Simulated debates can demonstrate that historical outcomes are not fixed. People do make decisions; they act one way or another. Debating any hot topic from the past, with time and circumstance clearly established and all arguments
based on later happenings strictly banned, will reveal the contingency of history.

       
(4)
   
Things didn't happen differently. They happened the way they happened.
After we come to realize that multiple options were possible, we need to go one step further and ask, “Why
wasn't
it otherwise?” If we don't pose this question, history will remain incomprehensible. The political processes that steered history on the course it took need to be viewed carefully and in sequence. History happened
when
it happened. We need to see how decisions made and actions taken, day by day, influenced subsequent events, leading to new sets of contingencies and opening some options while closing others. We watch history unfold, not in real time but as closely to it as we can.

                   
Here, unfortunately, there are no quick and easy methods. Teachers and students, authors and readers have no choice but to engage each subject on its own terms. Here is the daily grind of history, and it requires scrutiny and patience. Since sequencing is key, all events must be viewed strictly in the context of when they happened. If we try to short-circuit time to prove some point, we will likely get the story wrong.

       
(5)
   
Historical inquiry never ceases
. New evidence, or new perspectives on old evidence, can produce new insights and new conclusions. Part and parcel of every document-based lesson should be: “What related questions might we ask to clarify matters? What other types of sources might we seek to deepen our inquiry and/or test our hypotheses?” Historical thinking is not limited to
answering
questions; we must also learn to
ask
questions that might reveal what has been hidden.

                   
Following this path, and asking questions few have thought to pose, mythologies begin to wither. For example:

       
•
   
During the Revolutionary Era, when and where did both political and military authority first transfer from British officials to colonials? This is a logical question to ask for any revolution, but it is not often posed for this one. If it were, those sleepy-eyed farmers whom Paul Revere allegedly awoke would be restored to their place in history.

       
•
   
In 1777, Britain lost a force of some eight thousand in its failed Hudson River expedition. Four years later it lost a similar number at Yorktown, but it still had forty thousand troops in North America and the West Indies stationed in nearly impenetrable strongholds. Why did one defeat trigger the end of the war, while the other did not? Posing this question requires us to examine Britain's struggles to maintain its vast empire, challenged on many fronts by other world powers. The question itself—again quite logical but rarely asked—would lead to an expanded look at the end of the war and lay to rest the David-bested-Goliath mythology surrounding Yorktown.

       
•
   
At Valley Forge soldiers suffered in the cold.

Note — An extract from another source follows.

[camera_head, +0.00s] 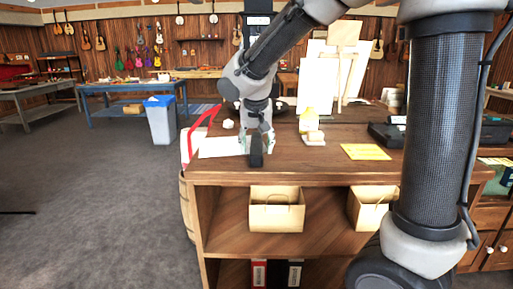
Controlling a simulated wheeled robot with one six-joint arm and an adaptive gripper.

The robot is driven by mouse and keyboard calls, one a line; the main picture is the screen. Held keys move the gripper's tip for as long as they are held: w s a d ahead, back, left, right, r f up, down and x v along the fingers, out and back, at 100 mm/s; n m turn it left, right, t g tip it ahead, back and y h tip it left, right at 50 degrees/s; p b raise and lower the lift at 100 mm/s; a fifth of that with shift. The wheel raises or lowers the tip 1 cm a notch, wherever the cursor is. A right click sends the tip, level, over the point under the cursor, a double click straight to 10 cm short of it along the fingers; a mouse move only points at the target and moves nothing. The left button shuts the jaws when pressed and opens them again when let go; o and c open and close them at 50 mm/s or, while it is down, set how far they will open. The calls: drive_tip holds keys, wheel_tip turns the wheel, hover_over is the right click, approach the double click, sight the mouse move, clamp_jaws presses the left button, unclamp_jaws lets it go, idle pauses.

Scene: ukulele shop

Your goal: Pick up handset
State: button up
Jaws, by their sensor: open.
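A dark, narrow upright-looking object, which looks like the handset (256,157), is on the wooden counter near its front edge. My gripper (257,146) points down right at it, with pale fingers on its left and right sides. The fingers are open, and I cannot tell whether either touches the handset. The gripper partly hides its upper end.
A small yellow-and-white object (312,131), yellow sheet (365,152) and black device (385,134) are to the right. Cardboard boxes (276,216) sit on the shelf below.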

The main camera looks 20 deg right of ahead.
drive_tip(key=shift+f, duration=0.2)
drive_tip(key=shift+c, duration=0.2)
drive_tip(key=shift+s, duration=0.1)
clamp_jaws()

Did they suffer from the cold during other winters as well? Was Valley Forge in fact the coldest? These are questions curious fifth graders might ask but textbooks don't. If they did, we would hear about Morristown as well, and soldiers who mutinied. The Valley Forge story would not disappear, but its triumphalism would be tempered. We would see that the everyday problems faced by soldiers in the Continental Army were not solved by the winter at Valley Forge.

The questions continue, or at least they should. That's the only way we can clear the air. We might not learn exactly how it was in Revolutionary times, but we can free the people who lived back then from shackles placed upon them by later generations.